The participants included Ousmane Sonko, the re-elected president of PASTEF; Ayib Daffé, the party’s Secretary General; members of the party’s national structures; delegates from local branches; diaspora representatives; elected officials; allied political movements; and foreign delegations that included people like Kenya’s Senator Okiya Omtatah. He is Kenya’s most renowned public litigant who has led the legal fight against odious debt for years.
The party’s High Authority for the Regulation of the Party, known by its French acronym HARP, played a role in validating the presidential candidacy process.
Notably absent from the congress was President Bassirou Diomaye Faye. His absence was not a minor protocol detail. It hung over the congress like a silent paragraph in the middle of a national speech.
Who Were the Participants and How Were They Chosen?
The congress was built around a delegate system. Delegates came from 553 local branches across Senegal. These branches represent the party’s national infrastructure across communes, departments and regions. The diaspora was also present through 45 branches, underscoring one of PASTEF’s strongest political characteristics: its ability to turn Senegalese citizens abroad into ideological, financial and digital actors in national transformation.
The selection process appears to have followed party structures rather than open public attendance. In other words, this was not merely a rally for supporters. It was a congress of recognized party organs, delegates and branches. The distinction matters. A rally displays popularity. A congress displays organization.
PASTEF had both.
The June 7 rally at Dakar Arena then translated the internal decisions of the congress into public spectacle. If the June 6 congress was the engine room, Dakar Arena was the thunderclap.
What Happened During the Congress?
The most important outcome was the re-election of Ousmane Sonko as president of PASTEF-Les Patriotes. He was elected unanimously by voting delegates, giving him a new six-year mandate at the head of the party.
This was no ordinary internal vote.
It was a reaffirmation of Sonko’s centrality at a time when the party-state relationship had become tense. After his dismissal as Prime Minister, and after the formation of a new government under Prime Minister Ahmadou Al Aminou Lô, Sonko had instructed PASTEF members not to participate in the new executive.
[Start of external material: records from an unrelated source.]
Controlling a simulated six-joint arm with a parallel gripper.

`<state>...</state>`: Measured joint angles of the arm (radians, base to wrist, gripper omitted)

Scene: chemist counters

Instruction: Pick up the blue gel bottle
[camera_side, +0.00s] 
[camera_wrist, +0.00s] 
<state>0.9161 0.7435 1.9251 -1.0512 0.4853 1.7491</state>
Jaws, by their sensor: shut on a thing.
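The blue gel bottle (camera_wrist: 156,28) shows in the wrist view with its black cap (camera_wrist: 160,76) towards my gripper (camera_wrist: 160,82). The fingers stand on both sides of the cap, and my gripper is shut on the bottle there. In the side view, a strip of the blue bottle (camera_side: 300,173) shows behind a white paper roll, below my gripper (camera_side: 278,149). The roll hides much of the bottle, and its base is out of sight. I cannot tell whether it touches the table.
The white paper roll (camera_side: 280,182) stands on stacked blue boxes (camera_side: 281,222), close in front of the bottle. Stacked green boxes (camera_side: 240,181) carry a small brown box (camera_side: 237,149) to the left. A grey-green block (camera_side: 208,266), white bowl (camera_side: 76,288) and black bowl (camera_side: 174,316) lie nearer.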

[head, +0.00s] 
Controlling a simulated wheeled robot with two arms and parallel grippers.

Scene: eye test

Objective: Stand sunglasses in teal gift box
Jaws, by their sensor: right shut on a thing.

Some officials nevertheless joined the government, creating disciplinary tensions within the party.
Against that background, Sonko’s unanimous re-election sent a clear message: whatever was happening inside the state, the party remained loyal to its founding leader.
The congress also adopted several key documents. These included a general resolution, an ideological charter, a strategic orientation document, a code of ethics for activists, motions, special resolutions and the general activity report. Together, these documents sought to answer a central question facing every revolutionary party that reaches power: how do you prevent victory from dissolving the movement that made victory possible?
The congress placed sovereignty at the centre of PASTEF’s political doctrine. Sonko declared that sovereignty is not decreed, but organized. That line is politically important because it moves sovereignty from slogan to system. For PASTEF, sovereignty is not merely about flag, anthem and presidential speeches. It is about institutions, economic decisions, corruption control, regional alliances, strategic state capacity and the moral discipline of public leadership.
The congress also reaffirmed the “spirit of rupture” that brought PASTEF to power. In Senegalese political language, rupture means breaking from old systems of patronage, foreign dependency, elite compromise and cosmetic democracy. It is a demand for transformation, not mere alternation.
The Fusion Charter and the Politics of Expansion
On June 5, 2026, one day before the congress, PASTEF organized a signing ceremony for a charter of fusion at Hôtel Azalaï. Around sixty political parties and citizen movements reportedly joined PASTEF through this process.
This was one of the most politically significant developments of the congress weekend.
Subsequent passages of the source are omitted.